Karen Händschke will das ändern. Sie ist derzeit der Kopf der Elterninitiative Schule-Wedding, die sich 2011 mit dem Vorsatz gegründet hatte, dass genau diese bildungsbewussten Eltern nicht wegziehen, sondern ihre Kinder im Wedding einschulen. Im kommenden Schuljahr wird nun der erste „Jahrgang“ der Initiative, acht Jungen und Mädchen, gemeinsam an der Carl-Krämer-Grundschule im Soldiner Kiez eingeschult.

„Das ist ein Gruppending, das gibt Sicherheit“, sagt Händschke, die inzwischen bis zu 80 Elternadressen im Mailverteiler hat; die jüngsten Kinder sind erst 2012 geboren. „Die Klischees über die Schulen hier können ja auch Angst machen.“ Die Architektin, deren Tochter Johanna im Herbst ebenfalls in die Carl-Krämer-Schule gehen soll, organisiert deshalb Elterntreffen und Unterrichtsbesuche, spricht mit den SchulleiterInnen der einzelnen Schulen im Einzugsgebiet: „Wir wollen natürlich, dass unsere Kinder dann auch mindestens zu dritt zusammen in eine Klasse kommen.“

An der Carl-Krämer-Schule sei man auf solche Wünsche eingegangen. Die Schule habe sie überzeugt, sagt die zweifache Mutter: die Kunstbetonung, viel Projektarbeit, „dieser sehr positive Umgang mit Vielfalt“. Das ist für Händschke das Entscheidende: „Meine Kinder sollen von einem heterogenen Umfeld profitieren. Alles andere, was wichtig ist, lernen sie schon auch noch.“

Micha Busers Tochter Alma wird erst im nächsten Jahr eingeschult, dennoch hat er schon eine Reihe von Unterrichtsbesuchen mit der Initiative hinter sich. „Favorit ist gerade die Heinrich-Seidel-Grundschule“, berichtet er. Buser sagt zwar, er würde seine Tochter auch ohne die Gruppe im Hintergrund an der Seidel-Grundschule anmelden. Und doch: Auch er vertraut nicht einfach der Einzugsgrundschule um die Ecke.

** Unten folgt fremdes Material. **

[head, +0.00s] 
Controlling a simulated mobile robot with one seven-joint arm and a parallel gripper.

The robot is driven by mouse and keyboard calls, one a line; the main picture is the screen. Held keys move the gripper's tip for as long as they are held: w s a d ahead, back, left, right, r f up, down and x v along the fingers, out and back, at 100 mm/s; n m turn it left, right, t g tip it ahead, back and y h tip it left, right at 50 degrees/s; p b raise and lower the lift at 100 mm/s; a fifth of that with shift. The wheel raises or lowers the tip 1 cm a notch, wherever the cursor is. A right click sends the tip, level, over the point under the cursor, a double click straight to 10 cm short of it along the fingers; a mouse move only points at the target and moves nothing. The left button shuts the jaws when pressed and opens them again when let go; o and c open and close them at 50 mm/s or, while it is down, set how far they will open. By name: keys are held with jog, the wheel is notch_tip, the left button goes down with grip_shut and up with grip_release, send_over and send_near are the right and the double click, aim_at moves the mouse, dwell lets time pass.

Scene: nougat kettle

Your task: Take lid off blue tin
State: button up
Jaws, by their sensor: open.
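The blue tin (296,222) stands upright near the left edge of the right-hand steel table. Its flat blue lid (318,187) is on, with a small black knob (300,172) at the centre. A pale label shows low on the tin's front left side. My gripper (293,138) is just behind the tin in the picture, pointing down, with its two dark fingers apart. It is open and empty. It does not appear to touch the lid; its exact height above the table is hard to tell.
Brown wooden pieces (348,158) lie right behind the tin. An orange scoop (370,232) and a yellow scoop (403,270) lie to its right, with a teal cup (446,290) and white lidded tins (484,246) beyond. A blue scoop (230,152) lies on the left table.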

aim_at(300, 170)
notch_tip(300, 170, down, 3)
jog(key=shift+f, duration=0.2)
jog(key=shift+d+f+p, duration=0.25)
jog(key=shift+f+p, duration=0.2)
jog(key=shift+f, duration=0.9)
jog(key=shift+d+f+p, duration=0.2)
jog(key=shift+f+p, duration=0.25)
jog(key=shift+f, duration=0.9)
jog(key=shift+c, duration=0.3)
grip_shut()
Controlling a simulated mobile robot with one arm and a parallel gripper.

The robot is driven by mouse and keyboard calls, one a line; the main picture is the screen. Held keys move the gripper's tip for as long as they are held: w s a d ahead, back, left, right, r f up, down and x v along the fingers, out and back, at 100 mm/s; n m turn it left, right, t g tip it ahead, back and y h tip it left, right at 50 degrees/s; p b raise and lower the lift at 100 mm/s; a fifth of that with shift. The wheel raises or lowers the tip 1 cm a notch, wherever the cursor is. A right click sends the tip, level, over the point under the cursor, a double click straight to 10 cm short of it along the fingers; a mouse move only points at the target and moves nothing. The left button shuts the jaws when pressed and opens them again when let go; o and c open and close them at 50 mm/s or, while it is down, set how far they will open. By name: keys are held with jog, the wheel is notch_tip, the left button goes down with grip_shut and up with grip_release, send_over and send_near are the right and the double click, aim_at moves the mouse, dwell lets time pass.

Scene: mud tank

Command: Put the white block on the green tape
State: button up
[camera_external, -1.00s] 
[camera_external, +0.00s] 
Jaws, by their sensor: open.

Damit haben diese Eltern­ini­tiativen – es gibt sie nicht nur im Wedding, auch Neukölln hat die „Kiezschule für alle“ – einen logischen Fehler. Sie propagieren Vielfalt, trauen aber zugleich ihrer eigenen Liberalität nicht über den Weg. Das Gruppending: Man sichert sich ab, weil da immer dieses Bauchgefühl ist: „Geht das jetzt zulasten meines Kindes, wenn ich die Welt verändern will?“, fragt Händschke.

Mit ziemlicher Sicherheit nicht, sagt Kirsten Sümenicht, Leiterin der Carl-Krämer-Grundschule in Wedding. Die Schule liegt mitten im Soldiner Kiez. 90 Prozent der Kinder sind nichtdeutscher Herkunft, über 80 Prozent sind „lernmittelbefreit“. Sümenicht ärgert es, dass diese Prozentangaben immer als Indikatoren dafür herangezogen werden, was an schulischer Arbeit möglich ist – und damit auch indirekt, wie es um die Intelligenz der Kinder bestellt ist. „Dabei sind diese Kinder nicht weniger leistungsbereit als andere Schüler.“

Andererseits, sagt Sümenicht, könne man auch nicht wegdiskutieren, dass es einen Zusammenhang gebe zwischen sozialer Herkunft und „dem Grad, in welchem Maße die Kinder bisher gefördert wurden“.

Engagierte Eltern

Von der Elterninitiative verspricht sich die Schulleiterin „neue Impulse“, auch „sprachliche Vorbilder“ für Schüler, die nicht gut Deutsch sprechen. Auch Elternarbeit sei ein Punkt: „In den letzten Jahren kamen bereits verstärkt Eltern, die sehr interessiert sind an Schule und sich dann auch noch mal ganz anders in der Gremienarbeit einbringen“, sagt Stefan Wegener, der koordinierende Erzieher. Und es könnten noch mehr werden: Kürzlich standen zwanzig Ini-Eltern in Sümenichts Büro, deren Kinder demnächst eingeschult werden sollen.

Letztlich könnte den Eltern aber noch etwas gänzlich anderes in die Quere kommen als Vorurteile und ein ungutes Bauchgefühl: die massiv gestiegenen Schulanfängerzahlen im Bezirk (taz berichtete). Auch die Carl-Krämer-Grundschule ist in diesem Jahr übernachgefragt und muss mindestens eine zusätzliche erste Klasse aufmachen. Genaue Zahlen hat Sümenicht noch nicht, denn das Schulamt ist schlicht überlastet.